Justin E.H. Smith  [58:41]
Right. Do you think scientists in their work as public intellectuals—and that would certainly include you—have some kind of duty or perhaps calling to help guide potential crackpots towards something more sober and cautious?

Sean Carroll  [59:01]
Well, two things with that. One is that I generally locate the responsibilities or the duties not in individual scientists, but in the field. Some scientists, as I'm very happy to say, I would just as soon not talk to them. Like, [laughs] they're really good at doing science. But, you know, explaining things to the wider world is not their expertise. But as a field we absolutely have a responsibility. So I think that we should really value and encourage the people who are good at it to do it, which is not what we do, in academia anyway. But the other point is that it's not the crackpots we want to save. There will always be extremists in other directions, other than me, who just wants to be wrong about things, but there will also always be good faith, curious people who just don't know a lot. And it's not that we want to convince the crackpots that they're wrong. It’s that we want to save the people on the street from being captured by the crackpots,. That's an important thing to try to do.

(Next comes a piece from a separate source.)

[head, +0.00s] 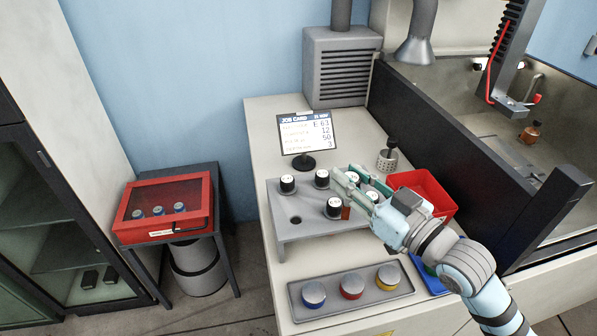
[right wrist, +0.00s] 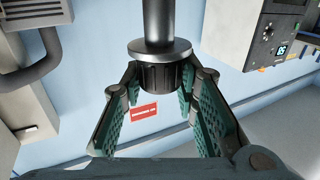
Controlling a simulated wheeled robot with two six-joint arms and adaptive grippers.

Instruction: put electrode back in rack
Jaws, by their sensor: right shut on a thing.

Justin E.H. Smith  [1:00:07]
Yeah, yeah. Well, you're doing amazing work. And I really appreciate your efforts to help us understand a bit more clearly what some of the deep theoretical issues at stake and the question of what matter is, are, and thanks again for coming on. This was really a lot of fun.

Sean Carroll  [1:00:28]
My pleasure.

Justin E.H. Smith  [1:00:29]
And once again, this is “What Is X?” I've been talking to Sean Carroll, who has his own podcast called “MindScape” that you should listen to. And we've been talking about what matter is, and I hope you'll join us again on the next episode. Thanks again. We'll see you here soon. Bye bye.